No que tange à segunda, que é o foco do presente artigo, citamos o exemplo do produtor rural que exerce sua atividade agropecuária de forma individual e, ainda assim, é compelido a contribuir com o Fundo Nacional de Desenvolvimento da Educação – FNDE mediante o pagamento da contribuição denominada salário-educação, prevista no §5º do art. 212 da Constituição Federal.
O referido dispositivo foi regulamentado pela Lei nº 9.424/96, o qual sujeitou as empresas ao recolhimento do chamado salário-educação, “calculado com base na alíquota de 2,5% (dois e meio por cento) sobre o total de remunerações pagas ou creditadas, a qualquer título, aos segurados empregados, assim definidos no art. 12, inciso I, da Lei nº 8.212, de 24 de julho de 1991”.
Percebe-se, pois, que a intenção do legislador constitucional e infraconstitucional foi no sentido de sujeitar apenas as pessoas jurídicas à incidência da referida contribuição, não podendo referida obrigação ser estendida ao produtor rural pessoa física (que exerce sua atividade agropecuária de forma individual), exceto se detentor de firma individual, uma vez que essa expressão é utilizada no Decreto nº 916/1890 “para se indicar a pessoa física do comerciante individual”, ou, como diz o Decreto, “do comerciante sem sócio”.
A atividade rural, apesar de envolver a venda da produção, não pode ser considerada como comercial, mas sim atividade civil típica, conforme tradicional entendimento doutrinário consagrado pelo Superior Tribunal de Justiça.
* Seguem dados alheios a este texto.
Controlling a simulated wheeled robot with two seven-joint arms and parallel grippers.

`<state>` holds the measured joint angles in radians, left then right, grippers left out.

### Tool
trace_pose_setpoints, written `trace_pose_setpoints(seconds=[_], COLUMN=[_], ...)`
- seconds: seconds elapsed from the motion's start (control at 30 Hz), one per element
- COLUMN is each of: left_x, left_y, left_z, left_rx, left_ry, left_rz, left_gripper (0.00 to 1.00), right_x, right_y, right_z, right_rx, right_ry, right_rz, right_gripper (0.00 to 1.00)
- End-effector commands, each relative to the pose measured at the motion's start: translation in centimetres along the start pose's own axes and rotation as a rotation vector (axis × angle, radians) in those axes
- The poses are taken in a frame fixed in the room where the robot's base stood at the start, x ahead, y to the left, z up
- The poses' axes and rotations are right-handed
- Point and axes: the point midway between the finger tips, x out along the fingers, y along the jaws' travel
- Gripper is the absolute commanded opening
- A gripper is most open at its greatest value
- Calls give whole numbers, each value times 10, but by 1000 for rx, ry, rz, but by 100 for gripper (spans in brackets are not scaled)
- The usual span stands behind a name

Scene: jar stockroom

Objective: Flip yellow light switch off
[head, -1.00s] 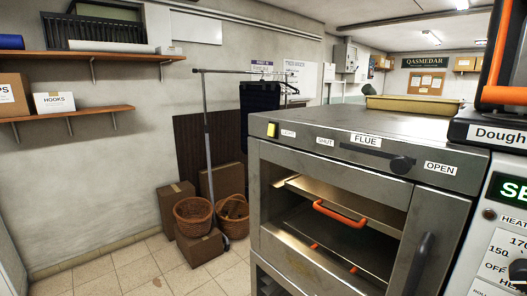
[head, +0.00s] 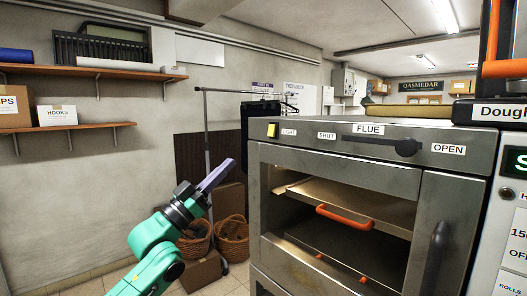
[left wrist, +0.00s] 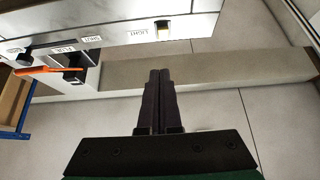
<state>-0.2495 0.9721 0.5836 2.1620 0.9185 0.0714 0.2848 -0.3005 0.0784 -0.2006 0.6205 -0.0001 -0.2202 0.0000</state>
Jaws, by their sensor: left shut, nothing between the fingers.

Produção e comércio, portanto, segundo a melhor doutrina, são conceitos absolutamente distintos.
Vale destacar, que antes da entrada em vigor do Código Civil de 2002, o produtor rural sequer poderia promover sua inscrição como firma individual, vez que esse registro era prerrogativa dos comerciantes stricto sensu. Atualmente, embora possível, é facultado ao produtor rural “requerer inscrição no Registro Público de Empresas Mercantis” (art. 971 do Código Civil de 2002).
Com efeito, apenas se o produtor rural realizar sua inscrição “no Registro Público de Empresas Mercantis” é que estará equiparado, para todos os efeitos civis e comerciais, ao empresário sujeito a registro nos órgãos respectivos; do contrário, não pode ele ser equiparado a pessoa jurídica para fins tributários.
Assim, sob qualquer ângulo que se analise a situação do produtor rural que desenvolve sua atividade de maneira individual (leia-se: sem cadastro no registro de comércio ou no CNPJ), é certo que não pode ele ser enquadrado no conceito legal de empresa para fins de incidência da indigitada exação (salário-educação), devendo ser considerado produtor rural pessoa física, nos termos da Instrução Normativa nº 971/2009 da Receita Federal do Brasil.
Note-se que a despeito da clareza desses conceitos, infelizmente, ainda hoje, esses produtores estão sendo obrigados ao recolhimento dessa contribuição, competindo a eles, caso pretendam se ver livres dessa obrigação, buscar o reconhecimento judicial da ilegalidade dessa exigência, bem como a restituição dos valores indevidamente recolhidos aos cofres públicos nos últimos 05 (cinco) anos.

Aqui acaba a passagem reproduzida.